I said this when Scala 3 was still in the design phase. People are much more okay with making a few changes at a time every so often than having this one “rewrite the world” hurdle. That is why every other software project (programming language and otherwise) evolves this way, rather than years ago when it was common to spend years building a completely different version of something.

Maybe it’s too late now. But I’m pretty sure a lot of the degree to which Scala has been losing mindshare is because of this. If a close approximation to the scala 3 metaprogramming system was released as part of otherwise-Scala 2, and all the other changes were deferred, there would have been a period of time when the community focused on porting macros, which would be a lot easier since they could be migrated one by one without worrying about other language changes. And Jetbrains Scala team would have been focused on implementing support for them. At that point the community could catch up to the Scala team and feel that the Scala team is in touch with the community and that they care about tooling. They would then have appetite for more improvements which would follow that cycle.

Instead, we’ve had a few years now where a lot of Scala developers feel stuck on Scala 2 and that the compiler team are out of touch and that the Scala 3 team doesn’t care about IntelliJ support and other tooling people rely on that needs a lot more TLC.

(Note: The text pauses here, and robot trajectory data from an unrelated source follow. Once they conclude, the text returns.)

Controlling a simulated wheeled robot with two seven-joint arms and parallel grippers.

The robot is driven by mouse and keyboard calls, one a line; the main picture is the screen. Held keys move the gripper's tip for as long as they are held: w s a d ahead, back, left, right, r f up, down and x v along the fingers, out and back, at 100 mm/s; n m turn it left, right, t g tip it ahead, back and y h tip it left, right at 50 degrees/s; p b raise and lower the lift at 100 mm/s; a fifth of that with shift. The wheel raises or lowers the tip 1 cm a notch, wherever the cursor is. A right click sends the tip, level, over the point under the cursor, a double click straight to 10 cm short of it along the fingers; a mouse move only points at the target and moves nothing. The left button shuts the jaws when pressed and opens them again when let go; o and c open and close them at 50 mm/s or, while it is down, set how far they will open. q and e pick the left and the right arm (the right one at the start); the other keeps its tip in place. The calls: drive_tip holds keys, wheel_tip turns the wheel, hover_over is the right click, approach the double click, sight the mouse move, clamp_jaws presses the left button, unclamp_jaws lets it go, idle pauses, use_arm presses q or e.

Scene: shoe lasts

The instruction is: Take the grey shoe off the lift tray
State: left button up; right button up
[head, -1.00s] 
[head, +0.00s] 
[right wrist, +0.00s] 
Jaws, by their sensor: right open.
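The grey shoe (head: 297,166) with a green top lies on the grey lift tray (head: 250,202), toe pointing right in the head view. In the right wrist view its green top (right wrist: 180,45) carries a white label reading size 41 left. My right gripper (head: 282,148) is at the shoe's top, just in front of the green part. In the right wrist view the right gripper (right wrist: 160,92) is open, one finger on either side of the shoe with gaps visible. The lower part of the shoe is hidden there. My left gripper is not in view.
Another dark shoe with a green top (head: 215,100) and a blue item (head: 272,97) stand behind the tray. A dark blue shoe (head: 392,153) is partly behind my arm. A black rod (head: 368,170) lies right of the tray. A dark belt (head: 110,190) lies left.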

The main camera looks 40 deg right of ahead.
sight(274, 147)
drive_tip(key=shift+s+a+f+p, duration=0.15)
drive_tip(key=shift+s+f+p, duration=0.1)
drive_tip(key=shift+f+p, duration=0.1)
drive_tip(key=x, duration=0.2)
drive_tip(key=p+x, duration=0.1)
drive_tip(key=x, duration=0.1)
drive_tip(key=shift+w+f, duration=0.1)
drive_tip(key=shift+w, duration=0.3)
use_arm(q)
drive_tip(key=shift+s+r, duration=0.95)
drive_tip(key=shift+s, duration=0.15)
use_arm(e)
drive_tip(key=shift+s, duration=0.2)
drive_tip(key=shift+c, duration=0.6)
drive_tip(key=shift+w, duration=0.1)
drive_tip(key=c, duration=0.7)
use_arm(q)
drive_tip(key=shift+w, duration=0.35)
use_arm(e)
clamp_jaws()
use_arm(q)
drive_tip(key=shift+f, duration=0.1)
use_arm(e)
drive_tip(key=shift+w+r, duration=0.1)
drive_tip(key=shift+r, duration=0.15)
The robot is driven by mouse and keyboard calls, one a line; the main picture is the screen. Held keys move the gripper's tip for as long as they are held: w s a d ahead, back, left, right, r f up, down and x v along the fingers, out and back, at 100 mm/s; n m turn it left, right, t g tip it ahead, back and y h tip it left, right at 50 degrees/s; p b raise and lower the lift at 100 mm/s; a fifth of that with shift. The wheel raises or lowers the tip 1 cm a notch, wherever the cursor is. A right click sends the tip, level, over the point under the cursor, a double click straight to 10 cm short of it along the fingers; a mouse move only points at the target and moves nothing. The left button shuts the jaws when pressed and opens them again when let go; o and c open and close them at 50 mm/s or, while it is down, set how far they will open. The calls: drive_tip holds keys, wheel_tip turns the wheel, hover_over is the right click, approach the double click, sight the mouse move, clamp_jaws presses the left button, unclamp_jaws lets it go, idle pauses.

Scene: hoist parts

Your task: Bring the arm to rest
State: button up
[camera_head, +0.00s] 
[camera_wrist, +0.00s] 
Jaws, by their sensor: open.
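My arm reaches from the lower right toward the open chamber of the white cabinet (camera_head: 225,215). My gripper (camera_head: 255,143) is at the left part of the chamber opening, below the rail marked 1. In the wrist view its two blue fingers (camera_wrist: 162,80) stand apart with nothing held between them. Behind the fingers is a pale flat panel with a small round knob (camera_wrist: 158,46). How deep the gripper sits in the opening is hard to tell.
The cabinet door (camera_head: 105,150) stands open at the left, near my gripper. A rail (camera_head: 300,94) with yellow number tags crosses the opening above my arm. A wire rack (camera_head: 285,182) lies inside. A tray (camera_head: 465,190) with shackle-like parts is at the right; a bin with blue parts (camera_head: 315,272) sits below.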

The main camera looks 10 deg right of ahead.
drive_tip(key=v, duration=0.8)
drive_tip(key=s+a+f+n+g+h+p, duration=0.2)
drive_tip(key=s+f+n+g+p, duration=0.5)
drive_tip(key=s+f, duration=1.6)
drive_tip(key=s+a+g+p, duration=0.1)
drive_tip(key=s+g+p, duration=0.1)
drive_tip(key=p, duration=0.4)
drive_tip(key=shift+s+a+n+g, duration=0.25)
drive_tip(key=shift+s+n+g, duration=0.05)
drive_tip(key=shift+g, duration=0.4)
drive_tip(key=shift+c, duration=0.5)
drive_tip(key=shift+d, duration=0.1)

Would it honestly help at this point? Maybe not, I don’t know. My main vantage point is trying to get Slick released for Scala 3, which is now held back by some downstream libraries that need to be ported, as well as my own main codebase which is still on Scala 2 and I don’t know when I’ll have time to migrate it. I don’t have the broadest perspective. But if I could worry about just migrating macros, and worry about the other changes later (since vice versa is not an option), it would make it a lot more feasible.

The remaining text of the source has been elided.